Billionaire Chancellor Sunak jollied with the press when they asked him what loaf he had in his family. His household has lots of loaves, he said.

Prime Minister Boris told the British people when he won the General Election in 2019 that the previous ten year austerity had been swept away. In fact a desperately worse austerity appears that it is here to stay in the UK, magnified this time by the whole general West's rapid decline. Traditional politics is beginning to shatter and has already broken down in the Western margins. Globalisation has lost its dynamic. Modern capitalism is depending on a decreasing US financial hordes and providing billionaire wealth rather than unacceptable, long term, would-be dodgy, investment. World wars are beginning and climate crises, despite heroic individual efforts, are going backward.

Looking at the overall West's picture, Sir Starmer's view of the world seems timid indeed. In reality this UK's Labour's Lord has already failed and is certain to hang-on to the more and more decrepit status quo than any change of a new society. He is much more frightened of any new revolution, much more than he worries that he won't replace Boris in the good old style.     

What would be a change; a new, developed, democratic, socialist revolution? 

In 2017 Labour leader Corbyn, following the largest Labour vote for decades, nearly won a radical program of reform which might have been a significant platform that could have prepared to win against the current crisis.

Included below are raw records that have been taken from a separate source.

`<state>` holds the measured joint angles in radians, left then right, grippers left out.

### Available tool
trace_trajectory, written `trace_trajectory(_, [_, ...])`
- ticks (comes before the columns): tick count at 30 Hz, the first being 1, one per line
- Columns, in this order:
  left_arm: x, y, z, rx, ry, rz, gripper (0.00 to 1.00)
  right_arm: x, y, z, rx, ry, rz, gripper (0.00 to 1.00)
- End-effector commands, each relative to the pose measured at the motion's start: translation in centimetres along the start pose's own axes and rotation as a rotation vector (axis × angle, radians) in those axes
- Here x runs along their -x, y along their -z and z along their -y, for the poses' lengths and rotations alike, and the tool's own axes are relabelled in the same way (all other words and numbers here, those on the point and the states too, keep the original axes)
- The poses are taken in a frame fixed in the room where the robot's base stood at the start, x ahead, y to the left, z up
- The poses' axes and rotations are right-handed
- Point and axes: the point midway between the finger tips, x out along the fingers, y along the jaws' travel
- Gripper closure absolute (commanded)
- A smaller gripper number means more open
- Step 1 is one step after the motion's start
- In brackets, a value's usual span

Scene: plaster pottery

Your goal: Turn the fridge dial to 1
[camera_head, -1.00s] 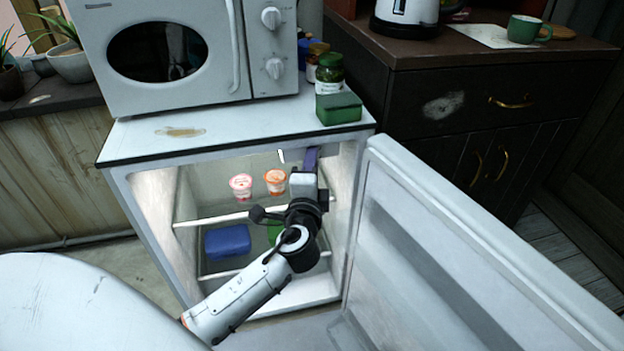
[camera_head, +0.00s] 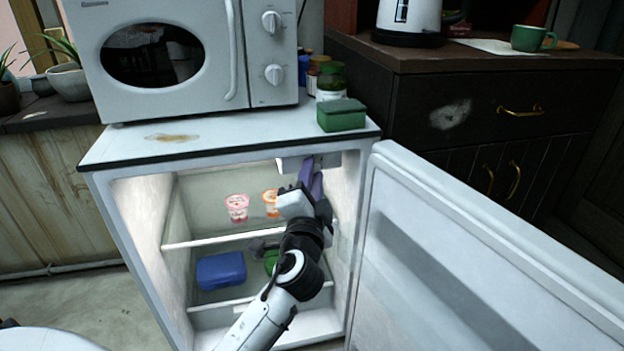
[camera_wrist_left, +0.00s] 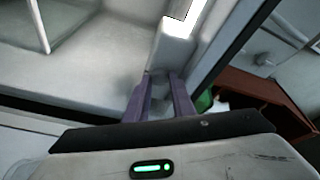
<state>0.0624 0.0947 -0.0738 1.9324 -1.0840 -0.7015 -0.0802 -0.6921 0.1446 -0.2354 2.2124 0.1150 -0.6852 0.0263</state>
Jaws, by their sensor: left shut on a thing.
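The fridge (camera_head: 230,144) stands open. A pale housing (camera_head: 292,163) with a lit lamp sits under its ceiling at the back right. My left gripper (camera_head: 312,164) reaches into the fridge, its purple fingers pointing up at this housing. In the left wrist view the gripper (camera_wrist_left: 160,78) has its fingertips close together against the pale housing. It is shut on the dial, which is almost wholly hidden between the fingertips; its number cannot be read. My right gripper is not in view.
The open fridge door (camera_head: 480,255) stands right of my arm. Two small cups, a pink one (camera_head: 237,207) and an orange one (camera_head: 270,202), stand on the upper shelf. A blue box (camera_head: 221,270) sits below. A microwave (camera_head: 190,60) and green sponge (camera_head: 341,115) rest on top.

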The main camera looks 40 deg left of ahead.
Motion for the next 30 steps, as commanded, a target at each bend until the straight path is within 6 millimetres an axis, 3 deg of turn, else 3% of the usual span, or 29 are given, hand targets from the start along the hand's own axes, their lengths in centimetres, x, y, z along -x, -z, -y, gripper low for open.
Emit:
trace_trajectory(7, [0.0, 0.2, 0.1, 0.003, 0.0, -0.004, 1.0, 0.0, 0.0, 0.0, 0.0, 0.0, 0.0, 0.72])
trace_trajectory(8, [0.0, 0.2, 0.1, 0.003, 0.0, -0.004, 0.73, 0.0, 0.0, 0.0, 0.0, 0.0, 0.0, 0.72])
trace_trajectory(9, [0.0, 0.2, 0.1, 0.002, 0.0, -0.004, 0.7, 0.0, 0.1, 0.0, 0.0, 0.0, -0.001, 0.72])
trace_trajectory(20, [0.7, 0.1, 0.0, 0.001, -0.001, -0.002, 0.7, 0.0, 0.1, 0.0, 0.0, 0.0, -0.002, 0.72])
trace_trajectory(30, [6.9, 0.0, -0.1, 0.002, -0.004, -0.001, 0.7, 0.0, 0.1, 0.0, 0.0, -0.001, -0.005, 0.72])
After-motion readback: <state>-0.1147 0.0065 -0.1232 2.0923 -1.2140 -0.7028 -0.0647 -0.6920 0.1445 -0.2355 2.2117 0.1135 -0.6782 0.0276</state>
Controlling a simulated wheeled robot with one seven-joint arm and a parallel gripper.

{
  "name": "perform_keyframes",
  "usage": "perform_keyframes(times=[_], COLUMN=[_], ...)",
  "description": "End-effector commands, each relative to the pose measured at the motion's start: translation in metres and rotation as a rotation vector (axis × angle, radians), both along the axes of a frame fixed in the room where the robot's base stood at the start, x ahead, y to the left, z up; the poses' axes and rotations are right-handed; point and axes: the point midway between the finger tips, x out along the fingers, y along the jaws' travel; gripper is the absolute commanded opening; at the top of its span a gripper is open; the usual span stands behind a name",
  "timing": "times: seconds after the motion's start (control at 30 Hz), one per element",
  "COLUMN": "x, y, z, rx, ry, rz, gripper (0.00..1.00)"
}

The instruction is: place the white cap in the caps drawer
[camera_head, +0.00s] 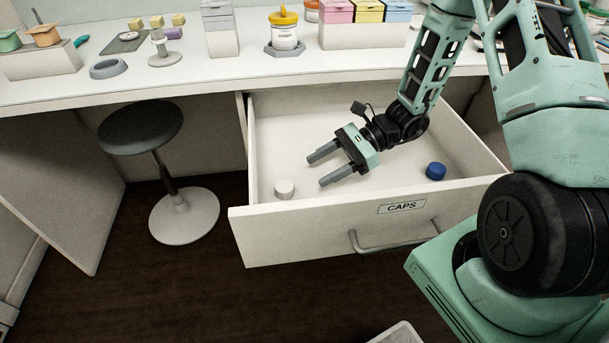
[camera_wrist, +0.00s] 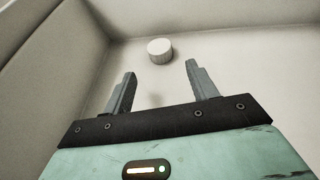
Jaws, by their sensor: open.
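The caps drawer (camera_head: 330,230) is pulled out from under the counter, with a CAPS label on its front. The white cap (camera_head: 285,189) lies on the drawer floor near the front left corner. My gripper (camera_head: 315,168) is inside the drawer, open and empty, with its fingers pointing left, to the right of the white cap and apart from it. In the wrist view the white cap (camera_wrist: 160,50) lies beyond the fingertips, between their lines, and my gripper (camera_wrist: 160,72) shows a clear gap.
A blue cap (camera_head: 436,171) lies at the right of the drawer. The drawer's walls stand around my gripper. Jars and boxes stand on the counter (camera_head: 190,80) above. A stool (camera_head: 140,128) stands left of the drawer. A white bin (camera_head: 398,334) shows at the bottom edge.

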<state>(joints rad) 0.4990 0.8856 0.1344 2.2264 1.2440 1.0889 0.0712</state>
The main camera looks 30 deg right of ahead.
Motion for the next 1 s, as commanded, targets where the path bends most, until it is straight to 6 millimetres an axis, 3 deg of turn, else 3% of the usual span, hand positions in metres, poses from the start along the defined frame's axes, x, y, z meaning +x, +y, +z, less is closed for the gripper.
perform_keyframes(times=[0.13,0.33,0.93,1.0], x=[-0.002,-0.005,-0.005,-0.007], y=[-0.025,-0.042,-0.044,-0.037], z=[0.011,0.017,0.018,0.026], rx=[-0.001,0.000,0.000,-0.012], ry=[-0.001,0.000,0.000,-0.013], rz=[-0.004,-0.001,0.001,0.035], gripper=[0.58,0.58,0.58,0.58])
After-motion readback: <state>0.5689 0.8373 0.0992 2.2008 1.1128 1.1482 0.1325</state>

Corbyn's failure over Brexit, by then focussed on its democratic demand and not led through racism, broke the potential social democratic left. Nevertheless, despite the most vicious attack on Corbyn, mostly led by Labour leaders, 10 million still voted for his program. If this huge population, (despite the 13 million that voted Boris) had been encouraged to have remained an active movement - with Corbyn's principles - then a real opening for a socialist change could well have taken the lead in society in today's increasingly desperate conditions. 

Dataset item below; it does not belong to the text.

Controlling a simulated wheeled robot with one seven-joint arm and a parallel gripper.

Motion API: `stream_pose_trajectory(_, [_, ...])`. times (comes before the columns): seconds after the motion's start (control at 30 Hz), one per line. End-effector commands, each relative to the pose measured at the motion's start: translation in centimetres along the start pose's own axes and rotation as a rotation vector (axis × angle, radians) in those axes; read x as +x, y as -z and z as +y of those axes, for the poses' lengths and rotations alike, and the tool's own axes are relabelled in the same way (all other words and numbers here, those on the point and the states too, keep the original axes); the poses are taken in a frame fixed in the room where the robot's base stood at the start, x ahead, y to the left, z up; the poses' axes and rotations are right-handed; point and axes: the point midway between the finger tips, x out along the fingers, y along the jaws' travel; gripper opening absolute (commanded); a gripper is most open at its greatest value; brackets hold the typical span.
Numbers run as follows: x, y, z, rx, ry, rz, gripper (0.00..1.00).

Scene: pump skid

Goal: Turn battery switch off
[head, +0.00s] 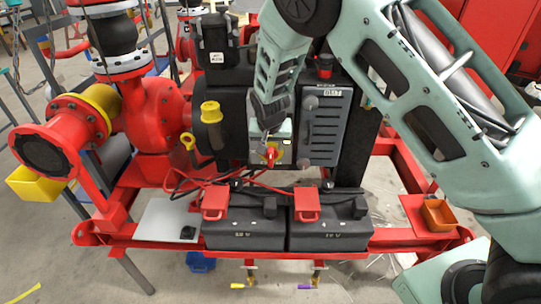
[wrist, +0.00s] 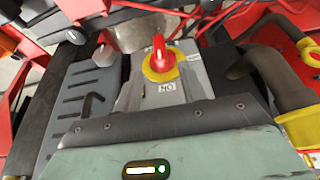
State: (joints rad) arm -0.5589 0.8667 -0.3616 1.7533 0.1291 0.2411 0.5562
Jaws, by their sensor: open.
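The battery switch is a red knob on a yellow disc (head: 271,155), on a light grey box (head: 285,130) at the skid's middle. In the wrist view the red knob (wrist: 158,50) stands on its yellow disc (wrist: 160,68), and an ON label (wrist: 167,88) reads upside down beside it. The knob's exact setting is hard to tell. My gripper (head: 268,122) hangs just above and in front of the switch, apart from the knob as far as I can see. It is open and empty. Its fingertips are hard to make out.
A grey louvred cabinet (head: 326,127) with a round knob stands right of the switch. Two black batteries (head: 245,228) with red terminal covers sit below, with red and black cables above them. A yellow-handled valve (head: 210,112) is on the left.

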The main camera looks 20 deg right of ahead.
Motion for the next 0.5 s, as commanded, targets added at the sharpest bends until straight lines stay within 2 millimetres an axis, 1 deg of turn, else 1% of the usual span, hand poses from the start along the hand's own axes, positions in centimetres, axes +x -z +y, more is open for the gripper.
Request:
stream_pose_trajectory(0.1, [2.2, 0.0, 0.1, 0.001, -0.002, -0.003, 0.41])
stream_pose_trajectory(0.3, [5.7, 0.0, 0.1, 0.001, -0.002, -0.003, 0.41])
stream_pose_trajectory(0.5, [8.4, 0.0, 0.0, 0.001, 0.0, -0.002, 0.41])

Alas, even Corbyn's social democracy is not socialist revolution. But the current conditions and the memory of the ideas of radical changes in the recent past can still play a part in a new turn towards genuine revolutionary conditions. 

How can that be?

The new thing across the West - and most apparent in the breaking up of the UK - is not only the shift of the anger at the wealthy self-serving, lying, 'democracy', it is the awkward day to day life that constantly irritates and causes annoying trouble. Everybody knows the big picture of increasing wealth and its connection with increasing poverty. Some imagine and hope that this will 'pass away.' But the unexpected things and the dangerous things constantly prick the failing government and the real problems in society. 

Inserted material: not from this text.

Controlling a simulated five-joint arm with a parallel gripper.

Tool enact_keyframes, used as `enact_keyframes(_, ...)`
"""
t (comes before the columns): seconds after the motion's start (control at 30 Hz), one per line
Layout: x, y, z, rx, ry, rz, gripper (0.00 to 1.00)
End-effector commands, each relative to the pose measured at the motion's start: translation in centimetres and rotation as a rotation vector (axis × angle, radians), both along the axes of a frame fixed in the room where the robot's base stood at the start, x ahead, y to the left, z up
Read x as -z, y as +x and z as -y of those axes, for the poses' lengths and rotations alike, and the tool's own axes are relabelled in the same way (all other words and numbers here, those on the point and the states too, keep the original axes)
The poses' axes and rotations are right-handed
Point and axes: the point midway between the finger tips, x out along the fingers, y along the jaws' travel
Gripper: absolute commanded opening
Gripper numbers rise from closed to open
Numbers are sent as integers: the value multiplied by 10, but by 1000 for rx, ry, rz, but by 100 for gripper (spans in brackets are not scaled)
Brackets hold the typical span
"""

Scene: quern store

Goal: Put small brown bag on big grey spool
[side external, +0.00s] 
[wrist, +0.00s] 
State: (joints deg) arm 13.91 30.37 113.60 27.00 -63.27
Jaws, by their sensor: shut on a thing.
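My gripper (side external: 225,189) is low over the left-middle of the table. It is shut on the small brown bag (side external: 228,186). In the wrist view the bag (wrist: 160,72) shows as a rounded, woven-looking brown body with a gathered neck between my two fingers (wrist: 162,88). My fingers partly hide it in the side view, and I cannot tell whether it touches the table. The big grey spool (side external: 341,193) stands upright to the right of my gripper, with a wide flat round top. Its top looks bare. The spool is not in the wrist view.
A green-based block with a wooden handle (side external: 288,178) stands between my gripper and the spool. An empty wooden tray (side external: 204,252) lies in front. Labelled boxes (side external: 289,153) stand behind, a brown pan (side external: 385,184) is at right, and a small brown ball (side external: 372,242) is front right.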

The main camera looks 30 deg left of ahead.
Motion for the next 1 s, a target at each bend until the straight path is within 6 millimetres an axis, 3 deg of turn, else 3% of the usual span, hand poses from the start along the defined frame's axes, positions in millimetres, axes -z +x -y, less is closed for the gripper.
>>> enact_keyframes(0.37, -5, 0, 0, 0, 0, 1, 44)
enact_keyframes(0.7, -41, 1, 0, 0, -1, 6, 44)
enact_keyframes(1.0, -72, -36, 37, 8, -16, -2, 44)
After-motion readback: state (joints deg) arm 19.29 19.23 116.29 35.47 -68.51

Passports don't work and planes don't fly. GPs are unavailable (and the UK is the lowest across all of the main European countries.) Potholes are opening and education is declining and closing. (Again, education is dropping compared with Europe in general.) The railways don't work and they cost a fortune when they do get going (like everything else.) You can't pay for your dog food. Your drive to work is more than half of your wages. You've decided not to go to Uni because you are going to pay for it, if necessary for the rest of your life. And yet the rich and the corporations still get richer and richer. Chucking out Boris is far and away not enough. Sir Starmer doesn't do much better. This is the beginning of the breakdown of a society - of many societies - still dominated by rulers who maintain relentless wealth.  

In these conditions new battles are already emerging. In the UK there are dozens and dozens of workplaces that are striking. Many of them are winning. (See News From the Frontline.) Nationalisation is becoming a deeply sensible response to private money grabbing - especially among the services, utilities and banks; and most significant is the new ideas and demands that are arising, aiming to 'sort out' the UK's ridiculous Parliament.

The 'mother of all Parliaments' is simply the most ridiculous 'democracy' in the world. The Lords who are solely chosen by Prime Ministers, and as is well known, they are the largest part of any Parliament in the world, except the Chinese Communist Party's annual conference. From time to time waves of corruption causes the notion that the Lords must go. Except they never do. The two main parties, Tory and Labour, are just as linked to these corruptions. Except, in the last few years, because Tory and Labour leaders are becoming more and more versions of the autocrats like Trump, Orban and Duda, the Liberal Democrats, the Scottish National Party and the Greens have begun to demand deep and wide changes. And, in the despair of Southern Ireland's ancient parties, a new democracy has erupted, which shows how ordinary people can decide the answers to key questions and the real democracy has begun.  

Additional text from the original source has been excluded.